Give back all the data exactly, line by line.

------------

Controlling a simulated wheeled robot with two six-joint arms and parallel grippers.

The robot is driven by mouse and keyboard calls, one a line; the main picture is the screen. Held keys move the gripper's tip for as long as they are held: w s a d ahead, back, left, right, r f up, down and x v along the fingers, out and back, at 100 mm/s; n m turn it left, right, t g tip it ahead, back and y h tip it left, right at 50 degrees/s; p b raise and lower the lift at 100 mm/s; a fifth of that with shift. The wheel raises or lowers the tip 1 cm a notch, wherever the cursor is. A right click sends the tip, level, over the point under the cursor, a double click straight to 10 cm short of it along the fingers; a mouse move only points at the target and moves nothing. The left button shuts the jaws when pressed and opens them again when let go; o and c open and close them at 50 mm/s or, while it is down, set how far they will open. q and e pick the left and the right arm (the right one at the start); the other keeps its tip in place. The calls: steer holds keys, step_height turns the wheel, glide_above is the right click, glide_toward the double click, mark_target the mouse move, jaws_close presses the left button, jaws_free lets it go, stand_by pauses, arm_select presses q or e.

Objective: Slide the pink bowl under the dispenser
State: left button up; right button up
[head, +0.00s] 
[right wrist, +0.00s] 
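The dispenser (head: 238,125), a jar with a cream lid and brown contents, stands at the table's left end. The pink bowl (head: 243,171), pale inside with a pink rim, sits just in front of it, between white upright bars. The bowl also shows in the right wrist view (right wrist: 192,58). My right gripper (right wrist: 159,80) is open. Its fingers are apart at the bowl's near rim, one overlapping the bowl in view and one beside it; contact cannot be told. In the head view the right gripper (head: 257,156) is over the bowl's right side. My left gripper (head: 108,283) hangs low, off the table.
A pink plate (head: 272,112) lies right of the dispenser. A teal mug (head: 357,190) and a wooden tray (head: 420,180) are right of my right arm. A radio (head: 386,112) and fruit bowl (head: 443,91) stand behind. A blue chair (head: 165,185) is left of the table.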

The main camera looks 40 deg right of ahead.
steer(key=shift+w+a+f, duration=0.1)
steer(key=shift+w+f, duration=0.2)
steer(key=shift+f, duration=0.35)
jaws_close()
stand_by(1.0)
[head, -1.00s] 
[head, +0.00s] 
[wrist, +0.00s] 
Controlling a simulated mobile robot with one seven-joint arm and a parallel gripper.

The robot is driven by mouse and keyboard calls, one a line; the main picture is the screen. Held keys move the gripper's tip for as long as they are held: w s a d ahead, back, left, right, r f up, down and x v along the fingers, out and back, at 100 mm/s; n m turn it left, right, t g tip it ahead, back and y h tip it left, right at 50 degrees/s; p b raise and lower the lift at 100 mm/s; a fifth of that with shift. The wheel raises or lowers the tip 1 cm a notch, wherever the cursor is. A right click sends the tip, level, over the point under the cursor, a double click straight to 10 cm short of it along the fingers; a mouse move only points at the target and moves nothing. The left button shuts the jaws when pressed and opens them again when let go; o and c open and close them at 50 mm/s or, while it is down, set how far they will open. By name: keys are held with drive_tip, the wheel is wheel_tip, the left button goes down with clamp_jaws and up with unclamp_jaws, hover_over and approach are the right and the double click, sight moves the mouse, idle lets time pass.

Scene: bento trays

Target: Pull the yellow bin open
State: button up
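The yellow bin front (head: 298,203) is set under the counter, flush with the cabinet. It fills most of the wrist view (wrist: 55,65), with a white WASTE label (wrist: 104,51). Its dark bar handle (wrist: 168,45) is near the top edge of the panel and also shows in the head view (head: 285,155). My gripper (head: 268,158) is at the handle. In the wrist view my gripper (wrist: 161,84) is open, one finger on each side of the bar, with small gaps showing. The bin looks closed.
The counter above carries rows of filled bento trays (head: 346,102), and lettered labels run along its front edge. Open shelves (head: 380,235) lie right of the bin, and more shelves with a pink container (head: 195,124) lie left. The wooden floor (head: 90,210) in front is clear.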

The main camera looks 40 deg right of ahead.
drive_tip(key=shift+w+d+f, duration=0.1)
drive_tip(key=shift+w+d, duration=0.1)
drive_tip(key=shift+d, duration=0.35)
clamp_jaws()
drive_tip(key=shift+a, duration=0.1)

------------

### Full response
Controlling a simulated wheeled robot with two six-joint arms and parallel grippers.

The robot is driven by mouse and keyboard calls, one a line; the main picture is the screen. Held keys move the gripper's tip for as long as they are held: w s a d ahead, back, left, right, r f up, down and x v along the fingers, out and back, at 100 mm/s; n m turn it left, right, t g tip it ahead, back and y h tip it left, right at 50 degrees/s; p b raise and lower the lift at 100 mm/s; a fifth of that with shift. The wheel raises or lowers the tip 1 cm a notch, wherever the cursor is. A right click sends the tip, level, over the point under the cursor, a double click straight to 10 cm short of it along the fingers; a mouse move only points at the target and moves nothing. The left button shuts the jaws when pressed and opens them again when let go; o and c open and close them at 50 mm/s or, while it is down, set how far they will open. q and e pick the left and the right arm (the right one at the start); the other keeps its tip in place. The calls: steer holds keys, step_height turns the wheel, glide_above is the right click, glide_toward the double click, mark_target the mouse move, jaws_close presses the left button, jaws_free lets it go, stand_by pauses, arm_select presses q or e.

Objective: Slide the pink bowl under the dispenser
State: left button up; right button up
[head, +0.00s] 
[right wrist, +0.00s] 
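The dispenser (head: 238,125), a jar with a cream lid and brown contents, stands at the table's left end. The pink bowl (head: 243,171), pale inside with a pink rim, sits just in front of it, between white upright bars. The bowl also shows in the right wrist view (right wrist: 192,58). My right gripper (right wrist: 159,80) is open. Its fingers are apart at the bowl's near rim, one overlapping the bowl in view and one beside it; contact cannot be told. In the head view the right gripper (head: 257,156) is over the bowl's right side. My left gripper (head: 108,283) hangs low, off the table.
A pink plate (head: 272,112) lies right of the dispenser. A teal mug (head: 357,190) and a wooden tray (head: 420,180) are right of my right arm. A radio (head: 386,112) and fruit bowl (head: 443,91) stand behind. A blue chair (head: 165,185) is left of the table.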

The main camera looks 40 deg right of ahead.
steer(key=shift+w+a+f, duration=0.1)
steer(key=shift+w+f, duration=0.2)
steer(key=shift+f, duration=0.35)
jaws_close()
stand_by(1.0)
[head, -1.00s] 
[head, +0.00s] 
[wrist, +0.00s] 
Controlling a simulated mobile robot with one seven-joint arm and a parallel gripper.

The robot is driven by mouse and keyboard calls, one a line; the main picture is the screen. Held keys move the gripper's tip for as long as they are held: w s a d ahead, back, left, right, r f up, down and x v along the fingers, out and back, at 100 mm/s; n m turn it left, right, t g tip it ahead, back and y h tip it left, right at 50 degrees/s; p b raise and lower the lift at 100 mm/s; a fifth of that with shift. The wheel raises or lowers the tip 1 cm a notch, wherever the cursor is. A right click sends the tip, level, over the point under the cursor, a double click straight to 10 cm short of it along the fingers; a mouse move only points at the target and moves nothing. The left button shuts the jaws when pressed and opens them again when let go; o and c open and close them at 50 mm/s or, while it is down, set how far they will open. By name: keys are held with drive_tip, the wheel is wheel_tip, the left button goes down with clamp_jaws and up with unclamp_jaws, hover_over and approach are the right and the double click, sight moves the mouse, idle lets time pass.

Scene: bento trays

Target: Pull the yellow bin open
State: button up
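The yellow bin front (head: 298,203) is set under the counter, flush with the cabinet. It fills most of the wrist view (wrist: 55,65), with a white WASTE label (wrist: 104,51). Its dark bar handle (wrist: 168,45) is near the top edge of the panel and also shows in the head view (head: 285,155). My gripper (head: 268,158) is at the handle. In the wrist view my gripper (wrist: 161,84) is open, one finger on each side of the bar, with small gaps showing. The bin looks closed.
The counter above carries rows of filled bento trays (head: 346,102), and lettered labels run along its front edge. Open shelves (head: 380,235) lie right of the bin, and more shelves with a pink container (head: 195,124) lie left. The wooden floor (head: 90,210) in front is clear.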

The main camera looks 40 deg right of ahead.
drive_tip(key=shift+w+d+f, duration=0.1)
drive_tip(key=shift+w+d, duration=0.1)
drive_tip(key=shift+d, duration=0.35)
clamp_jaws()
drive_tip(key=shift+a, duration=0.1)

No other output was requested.